Set problem:
Repeat, exactly and completely, the material that follows. Omit the pictures.

......

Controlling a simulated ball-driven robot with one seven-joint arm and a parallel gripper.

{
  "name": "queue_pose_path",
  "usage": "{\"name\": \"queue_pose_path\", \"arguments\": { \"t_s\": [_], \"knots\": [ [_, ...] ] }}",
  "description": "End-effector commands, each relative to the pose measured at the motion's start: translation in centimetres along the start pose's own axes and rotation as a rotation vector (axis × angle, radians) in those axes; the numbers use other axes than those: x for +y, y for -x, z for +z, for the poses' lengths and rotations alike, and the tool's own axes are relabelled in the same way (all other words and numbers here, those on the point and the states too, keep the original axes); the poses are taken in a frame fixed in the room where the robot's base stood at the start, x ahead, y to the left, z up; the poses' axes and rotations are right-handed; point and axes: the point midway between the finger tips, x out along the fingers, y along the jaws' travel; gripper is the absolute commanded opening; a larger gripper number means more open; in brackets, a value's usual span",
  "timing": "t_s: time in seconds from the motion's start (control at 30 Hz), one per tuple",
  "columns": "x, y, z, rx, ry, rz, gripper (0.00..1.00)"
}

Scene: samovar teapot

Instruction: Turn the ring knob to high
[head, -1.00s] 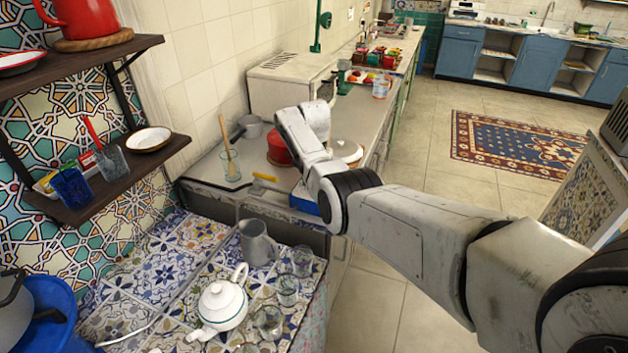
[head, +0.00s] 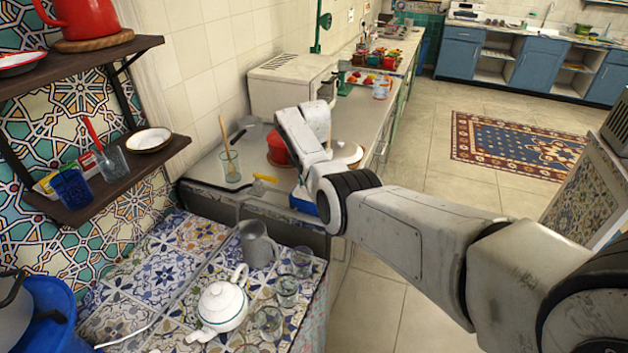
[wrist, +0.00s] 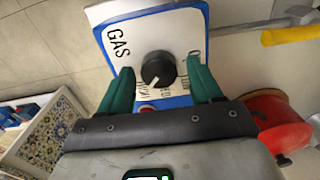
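In the wrist view a round black knob (wrist: 158,66) with a white mark sits on a white panel (wrist: 112,75) with blue edging. The panel reads "GAS". Smaller labels around the knob are partly hidden and hard to read. The white mark points toward the bottom of the picture, a little left. My gripper (wrist: 161,85) has its green fingers apart, one on each side of the knob, with a visible gap on both sides. In the head view my arm hides the knob and fingers; a blue edge of the gas box (head: 303,203) shows.
A yellow-handled tool (wrist: 290,35) and a red pot (wrist: 278,122) lie right of the panel in the wrist view. In the head view a glass with a wooden spoon (head: 231,166) stands left of my arm. A white teapot (head: 222,306) and several glasses are nearer.

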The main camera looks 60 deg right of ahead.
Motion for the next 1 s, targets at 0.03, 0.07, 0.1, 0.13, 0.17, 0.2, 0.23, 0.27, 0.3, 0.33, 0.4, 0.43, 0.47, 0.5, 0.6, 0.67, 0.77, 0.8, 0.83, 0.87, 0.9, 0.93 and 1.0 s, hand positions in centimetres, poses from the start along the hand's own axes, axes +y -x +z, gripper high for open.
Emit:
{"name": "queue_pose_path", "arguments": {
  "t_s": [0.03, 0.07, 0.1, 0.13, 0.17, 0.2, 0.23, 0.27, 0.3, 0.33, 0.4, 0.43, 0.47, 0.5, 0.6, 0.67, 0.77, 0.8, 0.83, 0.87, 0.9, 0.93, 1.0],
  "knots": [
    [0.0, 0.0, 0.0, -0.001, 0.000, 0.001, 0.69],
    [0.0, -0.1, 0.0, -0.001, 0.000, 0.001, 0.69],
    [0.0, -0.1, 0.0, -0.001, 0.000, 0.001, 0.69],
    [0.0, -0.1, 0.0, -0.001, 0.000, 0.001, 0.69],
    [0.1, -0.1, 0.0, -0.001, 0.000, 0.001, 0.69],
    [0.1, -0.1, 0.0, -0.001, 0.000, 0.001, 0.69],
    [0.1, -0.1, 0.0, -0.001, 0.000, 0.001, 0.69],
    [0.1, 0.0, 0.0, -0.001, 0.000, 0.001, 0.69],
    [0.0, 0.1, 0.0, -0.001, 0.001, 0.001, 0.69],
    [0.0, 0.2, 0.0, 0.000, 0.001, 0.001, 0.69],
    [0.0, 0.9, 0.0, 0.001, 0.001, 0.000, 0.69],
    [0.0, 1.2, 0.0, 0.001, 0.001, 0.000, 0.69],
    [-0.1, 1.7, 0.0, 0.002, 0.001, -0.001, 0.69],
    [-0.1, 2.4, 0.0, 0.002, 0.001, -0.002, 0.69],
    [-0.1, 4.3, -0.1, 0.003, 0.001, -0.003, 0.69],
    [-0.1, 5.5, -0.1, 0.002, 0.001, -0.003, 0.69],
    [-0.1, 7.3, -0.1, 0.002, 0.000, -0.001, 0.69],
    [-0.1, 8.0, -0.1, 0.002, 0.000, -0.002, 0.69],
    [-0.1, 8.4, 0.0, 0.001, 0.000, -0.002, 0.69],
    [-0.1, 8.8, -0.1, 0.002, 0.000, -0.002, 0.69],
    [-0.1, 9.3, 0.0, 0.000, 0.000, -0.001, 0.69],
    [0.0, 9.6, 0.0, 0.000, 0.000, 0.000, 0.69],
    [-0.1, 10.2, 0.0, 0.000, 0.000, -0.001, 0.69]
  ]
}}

......

Response:
Controlling a simulated ball-driven robot with one seven-joint arm and a parallel gripper.

{
  "name": "queue_pose_path",
  "usage": "{\"name\": \"queue_pose_path\", \"arguments\": { \"t_s\": [_], \"knots\": [ [_, ...] ] }}",
  "description": "End-effector commands, each relative to the pose measured at the motion's start: translation in centimetres along the start pose's own axes and rotation as a rotation vector (axis × angle, radians) in those axes; the numbers use other axes than those: x for +y, y for -x, z for +z, for the poses' lengths and rotations alike, and the tool's own axes are relabelled in the same way (all other words and numbers here, those on the point and the states too, keep the original axes); the poses are taken in a frame fixed in the room where the robot's base stood at the start, x ahead, y to the left, z up; the poses' axes and rotations are right-handed; point and axes: the point midway between the finger tips, x out along the fingers, y along the jaws' travel; gripper is the absolute commanded opening; a larger gripper number means more open; in brackets, a value's usual span",
  "timing": "t_s: time in seconds from the motion's start (control at 30 Hz), one per tuple",
  "columns": "x, y, z, rx, ry, rz, gripper (0.00..1.00)"
}

Scene: samovar teapot

Instruction: Turn the ring knob to high
[head, -1.00s] 
[head, +0.00s] 
[wrist, +0.00s] 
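In the wrist view a round black knob (wrist: 158,66) with a white mark sits on a white panel (wrist: 112,75) with blue edging. The panel reads "GAS". Smaller labels around the knob are partly hidden and hard to read. The white mark points toward the bottom of the picture, a little left. My gripper (wrist: 161,85) has its green fingers apart, one on each side of the knob, with a visible gap on both sides. In the head view my arm hides the knob and fingers; a blue edge of the gas box (head: 303,203) shows.
A yellow-handled tool (wrist: 290,35) and a red pot (wrist: 278,122) lie right of the panel in the wrist view. In the head view a glass with a wooden spoon (head: 231,166) stands left of my arm. A white teapot (head: 222,306) and several glasses are nearer.

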The main camera looks 60 deg right of ahead.
Motion for the next 1 s, targets at 0.03, 0.07, 0.1, 0.13, 0.17, 0.2, 0.23, 0.27, 0.3, 0.33, 0.4, 0.43, 0.47, 0.5, 0.6, 0.67, 0.77, 0.8, 0.83, 0.87, 0.9, 0.93 and 1.0 s, hand positions in centimetres, poses from the start along the hand's own axes, axes +y -x +z, gripper high for open.
Emit:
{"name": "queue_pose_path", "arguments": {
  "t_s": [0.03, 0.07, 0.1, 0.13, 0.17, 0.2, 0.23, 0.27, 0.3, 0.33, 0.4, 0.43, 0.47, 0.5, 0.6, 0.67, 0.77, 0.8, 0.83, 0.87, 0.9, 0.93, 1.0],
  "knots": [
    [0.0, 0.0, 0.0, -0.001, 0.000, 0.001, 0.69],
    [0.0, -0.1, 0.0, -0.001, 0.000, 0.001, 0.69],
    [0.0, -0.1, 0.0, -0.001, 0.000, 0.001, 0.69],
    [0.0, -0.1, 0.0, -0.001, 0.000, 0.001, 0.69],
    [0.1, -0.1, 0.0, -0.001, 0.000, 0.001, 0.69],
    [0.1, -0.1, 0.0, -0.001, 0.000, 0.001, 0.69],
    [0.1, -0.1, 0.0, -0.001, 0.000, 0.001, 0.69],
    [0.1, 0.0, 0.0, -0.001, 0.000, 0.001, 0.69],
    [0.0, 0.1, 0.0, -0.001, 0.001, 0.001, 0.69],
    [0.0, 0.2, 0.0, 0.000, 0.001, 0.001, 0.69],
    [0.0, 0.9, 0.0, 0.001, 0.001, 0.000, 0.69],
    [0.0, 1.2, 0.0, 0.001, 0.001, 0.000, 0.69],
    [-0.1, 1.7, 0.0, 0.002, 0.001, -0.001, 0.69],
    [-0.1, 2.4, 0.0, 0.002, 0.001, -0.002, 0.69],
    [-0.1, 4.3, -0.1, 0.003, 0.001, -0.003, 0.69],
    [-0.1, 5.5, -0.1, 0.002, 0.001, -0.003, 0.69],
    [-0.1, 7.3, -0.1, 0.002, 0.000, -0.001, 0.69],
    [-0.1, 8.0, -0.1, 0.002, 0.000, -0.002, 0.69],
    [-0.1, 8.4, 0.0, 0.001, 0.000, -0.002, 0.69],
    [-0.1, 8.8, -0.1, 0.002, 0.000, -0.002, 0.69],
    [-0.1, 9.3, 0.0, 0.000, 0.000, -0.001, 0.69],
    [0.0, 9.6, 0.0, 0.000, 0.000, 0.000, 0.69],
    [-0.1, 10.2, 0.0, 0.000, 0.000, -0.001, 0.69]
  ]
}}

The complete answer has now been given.